The final few strides were ridiculously quick. The finish seemed surreal. There was disbelief. No, not because of the result. One of the two athletes touching the tape in a photo finish was not a Kenyan. The man in blue was shaking his head as if in frustration. If only he were a fraction of a second faster! In such races, the slenderest of margins separate the gold and silver.
Saturday was such a day. Country's one of the most consistent performers, Avinash Sable, almost dislodged Kenya from the throne. The 3000m steeplechase exponent from India, despite making a desperate lunge towards the end, finished second with another national record — his ninth since he started competing in this discipline — to win silver. The clock read 8:11.20s. Kenya's Abraham Kibiwot, who finished fifth at the World Championships, managed to maintain his lead with the timing of 8.11.15s.
Just to put the silver in perspective and how Sable managed to break the dominance of Kenyans, Worlds bronze medallist and former double Worlds and Olympic champion, Conseslus Kipruto, finished sixth. The other Kenyan, Amos Serem, was way behind Sable in third with a timing of 8:16.83s. Since the 1994 Games when Canada won bronze, this is the first time Kenya failed to sweep the steeplechase event.
So when Athletics Federation of India president, Adille Sumariwalla, said, "Avinash has broken the national record again and he has shown he can run as good as Kenyans", the words reflected Sable's feat.
Ever since Sable descended from the treacherous Siachen Glacier to the tracks where he started pursuing athletics, he had always shown traits of a champion. He is so focused that whatever task he is given, he works steadfastly to get it done. He has one of the best work ethics. "You give him a task and forget about it. He will ensure that he gets it done," Amrish Kumar, the coach who introduced him to steeplechase and trained him until the Tokyo 2020 Olympics last year, used to say.
Sable, who had a disappointing World Championships during a tactical race, broke from the Kenyan and threatened to dislodge them from their perch. Just after the last water jump, Sable tried to nudge forward but somehow Kibiwot managed to hold on. Assessing his run, thousands of miles away, coach Amrish said he managed to stay out of the box and outran the Kenyans. He did not fall behind and one reason was that he had self-belief.
Battle-hardened after spending time in the Army and braving extreme conditions in places like Siachen where the temperature drops below -50 degrees Celsius and a village in Rajasthan where it shoots above 50, Sable started training in 2017. And his inter-state timing in Guwahati in 2018 was 8.49.25s.

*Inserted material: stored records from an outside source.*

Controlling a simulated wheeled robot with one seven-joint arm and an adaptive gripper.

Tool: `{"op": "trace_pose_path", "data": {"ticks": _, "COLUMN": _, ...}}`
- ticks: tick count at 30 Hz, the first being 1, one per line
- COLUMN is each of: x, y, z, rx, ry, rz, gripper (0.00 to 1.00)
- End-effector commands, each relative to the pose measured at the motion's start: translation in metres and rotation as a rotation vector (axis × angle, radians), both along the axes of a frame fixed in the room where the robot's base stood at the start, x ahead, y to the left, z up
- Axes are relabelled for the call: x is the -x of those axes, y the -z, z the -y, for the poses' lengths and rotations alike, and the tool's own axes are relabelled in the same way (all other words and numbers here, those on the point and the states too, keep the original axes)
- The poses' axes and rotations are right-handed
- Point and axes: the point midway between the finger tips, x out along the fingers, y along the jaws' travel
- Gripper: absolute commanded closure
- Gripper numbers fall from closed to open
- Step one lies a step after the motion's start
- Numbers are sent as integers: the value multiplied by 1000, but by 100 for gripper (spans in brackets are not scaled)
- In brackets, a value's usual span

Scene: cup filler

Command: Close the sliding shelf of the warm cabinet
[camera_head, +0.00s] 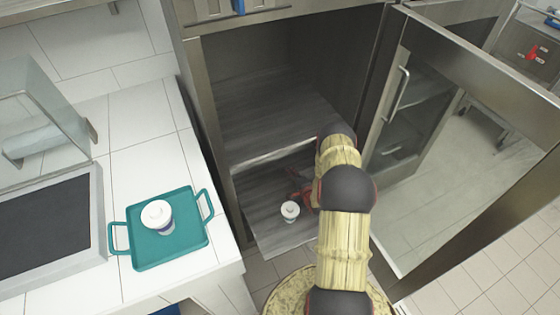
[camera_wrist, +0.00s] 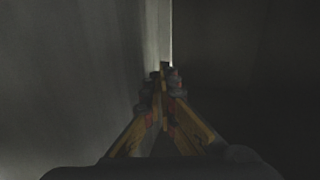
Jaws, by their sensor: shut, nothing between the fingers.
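The warm cabinet (camera_head: 191,75) stands open in the head view, with its glass-panelled door swung out to the right. A grey sliding shelf (camera_head: 266,236) sticks out of its lower part, below a higher shelf (camera_head: 265,118). A white lidded cup (camera_head: 290,211) stands upright on the sliding shelf near its front. My gripper (camera_head: 301,191) is low at the shelf, just behind and right of the cup; my arm partly hides it. The wrist view is dark and shows my gripper's fingers (camera_wrist: 165,74) together with nothing held. Whether they touch the shelf cannot be told.
The open cabinet door (camera_head: 470,70) bounds the space right of my arm. A white counter (camera_head: 130,110) on the left holds a teal tray (camera_head: 186,252) with a lidded cup (camera_head: 157,215) and a dark-topped appliance (camera_head: 45,225).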

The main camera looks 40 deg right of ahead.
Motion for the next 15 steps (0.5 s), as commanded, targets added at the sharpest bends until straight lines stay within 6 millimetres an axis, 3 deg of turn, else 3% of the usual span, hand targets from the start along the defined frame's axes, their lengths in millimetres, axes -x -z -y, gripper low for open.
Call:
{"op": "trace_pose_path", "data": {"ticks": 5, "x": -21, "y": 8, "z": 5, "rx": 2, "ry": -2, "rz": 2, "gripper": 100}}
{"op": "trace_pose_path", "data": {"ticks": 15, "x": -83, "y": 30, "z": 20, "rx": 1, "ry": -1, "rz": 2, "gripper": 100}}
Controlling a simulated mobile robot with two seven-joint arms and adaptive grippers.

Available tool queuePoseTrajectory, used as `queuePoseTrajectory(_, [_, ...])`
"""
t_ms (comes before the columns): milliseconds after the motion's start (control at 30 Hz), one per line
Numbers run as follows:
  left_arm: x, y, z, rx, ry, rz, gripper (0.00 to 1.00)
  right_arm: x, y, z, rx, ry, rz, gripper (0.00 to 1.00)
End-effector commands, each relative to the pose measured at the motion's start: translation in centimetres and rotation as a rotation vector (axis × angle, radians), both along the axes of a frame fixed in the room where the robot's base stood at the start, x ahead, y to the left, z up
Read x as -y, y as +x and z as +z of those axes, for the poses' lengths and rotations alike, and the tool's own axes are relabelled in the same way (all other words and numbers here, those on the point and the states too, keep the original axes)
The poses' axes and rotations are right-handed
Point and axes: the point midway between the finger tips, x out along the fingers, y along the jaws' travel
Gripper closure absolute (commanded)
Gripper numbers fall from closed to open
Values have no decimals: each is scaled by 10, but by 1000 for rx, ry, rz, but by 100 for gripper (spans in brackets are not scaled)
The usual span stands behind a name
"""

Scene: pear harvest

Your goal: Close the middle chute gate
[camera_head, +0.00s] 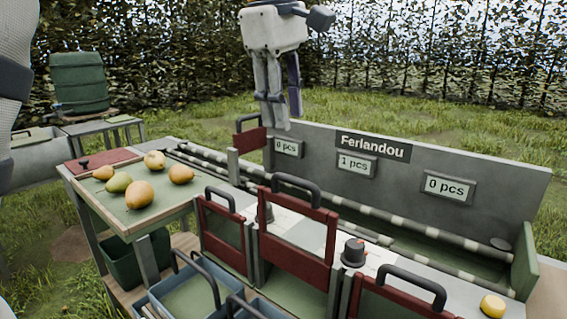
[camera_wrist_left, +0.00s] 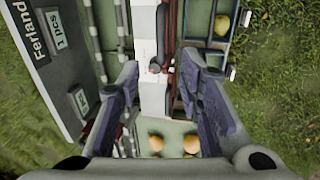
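The middle chute gate (camera_head: 328,235) is a red-framed panel with a dark handle on top, in the middle of the front row; its top stands above the white counter. The left chute gate (camera_head: 207,230) and right chute gate (camera_head: 362,300) are similar red frames. My left gripper (camera_head: 284,118) hangs fingers down above the back of the sorting station, above and apart from the gates. In the left wrist view its fingers (camera_wrist_left: 160,64) are spread wide with nothing between them. My right gripper is in neither view.
Several pears (camera_head: 139,194) lie on the tray table at left. The grey panel (camera_head: 482,165) shows 0, 1 and 0 pcs. Dark knobs (camera_head: 353,252) stand on the counter, with a yellow fruit (camera_head: 492,305) at right. Blue crates (camera_head: 227,279) stand in front of the gates.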

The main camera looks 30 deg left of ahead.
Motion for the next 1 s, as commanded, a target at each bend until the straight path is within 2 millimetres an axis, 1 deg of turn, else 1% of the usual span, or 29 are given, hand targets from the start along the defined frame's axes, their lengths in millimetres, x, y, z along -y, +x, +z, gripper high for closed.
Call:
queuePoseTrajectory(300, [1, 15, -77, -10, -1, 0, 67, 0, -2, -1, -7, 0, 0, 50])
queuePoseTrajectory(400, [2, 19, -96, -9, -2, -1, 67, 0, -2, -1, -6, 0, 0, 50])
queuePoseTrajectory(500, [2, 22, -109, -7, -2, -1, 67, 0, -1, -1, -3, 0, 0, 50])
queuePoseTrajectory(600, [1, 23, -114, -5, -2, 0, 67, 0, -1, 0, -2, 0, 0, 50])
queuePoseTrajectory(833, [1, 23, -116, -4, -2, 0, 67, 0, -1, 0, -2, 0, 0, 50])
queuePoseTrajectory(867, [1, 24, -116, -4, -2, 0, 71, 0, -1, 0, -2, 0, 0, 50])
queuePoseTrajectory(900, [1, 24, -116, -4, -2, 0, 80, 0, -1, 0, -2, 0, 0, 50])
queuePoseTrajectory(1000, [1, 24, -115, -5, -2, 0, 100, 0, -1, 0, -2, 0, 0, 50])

In the last four years, he has broken the national record nine times. "We started breaking the national records from 2019 and in Tokyo 2020, we brought it down to 8:18.12s," said Amrish. Sable started breaking national records in 2018.
His national records since the 2018 Open Nationals in Bhubaneswar reads 8:29.80s; 8:28.94s Federation Cup, March 2019 in Patiala; 8:25.23 in heats during the World Championships in October 2019 and then 8:21.37s in the final. In 2021, 8:20.20s at the Federation Cup Athletics Championships in Patiala. Then there were 8:18.12s in Tokyo 2020 and 8:16.21 at Indian GP in March this year, followed by 8:12.48s in Rabat and 8.11.20s now.
Sable shifted his base from India to Colorado Springs in April. The AFI hired a new coach, Scott Simmons, and he has been training with him in the US. Running with world-class athletes helped. "More exposure will help him improve his timing and also will give him confidence," said Amrish.
After the race, Kibiwot reportedly said, "I know the guy who was following me and I know he is not that fast. I was not afraid of him so that is why I controlled the race at the front."
Yes, he may not have known him before the race, but now with Sable threatening Kenyan bastion, he would be closely followed from now on.